Ainsi la révélation d’Allah ne prend pas fin avec le Coran. Cette révélation divine est atemporelle et continuelle. Étant donné qu’il n’y aura pas d’autre prophète (cf Coran), la révélation est continuelle à travers un don du Tout-Puissant aux hommes : la Raison, l’Esprit, la Pensée ou l’Intellect. Il ne s’agit pas de la raison d’une personne en particulier mais de la Raison Universelle ou collective. Elle permet à l’Homme, avec la grâce de Dieu, d’augmenter ses connaissances et de lire et comprendre la plus grande création d’Allah : l’Univers.

- > Contrairement aux sunnites, les alévis considèrent que le Coran comportera à terme 72 000 versets (contre environ 6 200 aujourd’hui dans 114 sourates).

Ainsi, la Science et le Savoir sont les paroles divines inépuisables ou la révélation continuelle. Aussi, se conformer au Savoir c’est bénéficier ou partager la révélation de Dieu :

sourate 39 (Az-Zumar) verset 9 : « Sont-ils égaux, ceux qui ont reçu la science et ceux qui ne l’ont point reçue ? »

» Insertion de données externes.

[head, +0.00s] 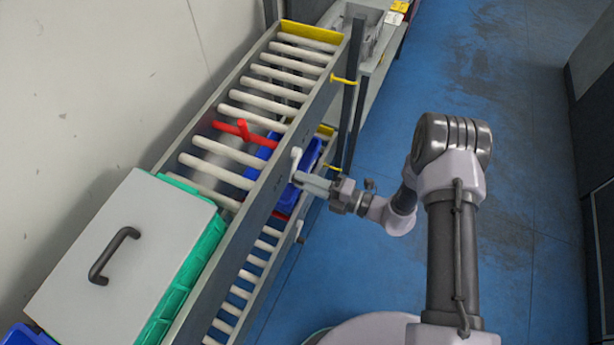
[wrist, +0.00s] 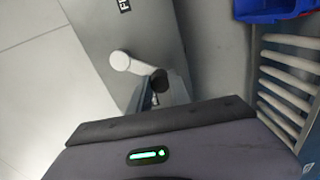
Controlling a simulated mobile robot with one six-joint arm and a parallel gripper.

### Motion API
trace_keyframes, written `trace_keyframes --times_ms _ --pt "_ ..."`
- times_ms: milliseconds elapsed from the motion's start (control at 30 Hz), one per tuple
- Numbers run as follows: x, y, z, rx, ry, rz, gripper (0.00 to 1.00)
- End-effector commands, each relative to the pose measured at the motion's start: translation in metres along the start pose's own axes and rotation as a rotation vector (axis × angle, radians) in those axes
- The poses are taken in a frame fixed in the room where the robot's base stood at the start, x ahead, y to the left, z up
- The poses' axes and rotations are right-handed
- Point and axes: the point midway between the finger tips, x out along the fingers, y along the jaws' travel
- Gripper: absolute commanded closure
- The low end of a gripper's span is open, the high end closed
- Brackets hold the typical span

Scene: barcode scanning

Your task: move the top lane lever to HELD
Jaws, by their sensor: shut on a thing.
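The top lane lever (head: 296,157) is a short pale handle on the outer side rail of the upper roller lane. In the wrist view the lever (wrist: 137,67) has a round white pivot and an arm slanting down right to a dark knob (wrist: 159,80). My gripper (head: 299,178) reaches the rail from the right; in the wrist view the jaws (wrist: 153,97) are shut at the knob, partly hidden by the gripper body. A black label (wrist: 124,4) on the rail is cut off, and its full word is unreadable. A red stop (head: 243,131) shows among the upper rollers.
A green crate (head: 187,278) with a grey handled lid (head: 120,255) is on the upper lane. A blue bin (head: 309,160) is on the lower lane, which has another pale lever (head: 299,230). Yellow pegs (head: 343,80) stick out from the rail. Blue floor (head: 520,230) is open at right.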

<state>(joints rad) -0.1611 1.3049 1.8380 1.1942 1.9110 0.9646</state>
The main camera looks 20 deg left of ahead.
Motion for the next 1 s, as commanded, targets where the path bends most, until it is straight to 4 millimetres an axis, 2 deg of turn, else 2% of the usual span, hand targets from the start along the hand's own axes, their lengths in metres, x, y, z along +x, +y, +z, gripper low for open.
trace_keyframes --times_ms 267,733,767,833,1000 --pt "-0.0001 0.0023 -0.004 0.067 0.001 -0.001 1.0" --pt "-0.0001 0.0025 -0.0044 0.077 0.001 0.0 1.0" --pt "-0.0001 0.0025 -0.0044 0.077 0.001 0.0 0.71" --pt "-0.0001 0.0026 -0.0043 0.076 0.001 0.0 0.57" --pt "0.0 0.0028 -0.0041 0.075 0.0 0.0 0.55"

Haci Bektas Veli : « Bilimden gidilmeyen yolun sonu karanlıktır » :
« Suivre une voie dépourvue de sciences mène à l’obscurantisme »

Pour les alévis bektashis, l’Homme est la manifestation de Dieu et donc « lire » l’Homme, comprendre l’Homme et se rendre à la Raison et se conformer au Savoir, c’est être un véritable croyant.
Hünkar Hacı Bektaş Veli : « Okunacak en büyük kitap insandir » :
« Le plus beau Livre à lire est l’être humain »

Quant aux 4 livres saints : la Bible, la Torah, les psaumes de David, le Coran, ils sont considérés à égalité par les alévis (ce qui n’est pas le cas chez les chiites en général et chez les sunnites) ; ce qui explique peut-être qu’ils développent une très grande tolérance vis-à-vis de ceux qui se réfèrent à d’autres options spirituelles.

La cérémonie de prière

Dans la plus grande maison du village ou dans le cem (maison de prière qui n’est pas une mosquée, qui n’a pas de minaret), les fidèles se disposent en cercle (aucune hiérarchie). Femmes et hommes se font face sous le regard bienveillant d’un Baba (ou Dédé, grand père garant des règles du lieu). Les soirées peuvent se passer sur des thèmes différents. La prière peut être menée par une femme (Ana : la mère).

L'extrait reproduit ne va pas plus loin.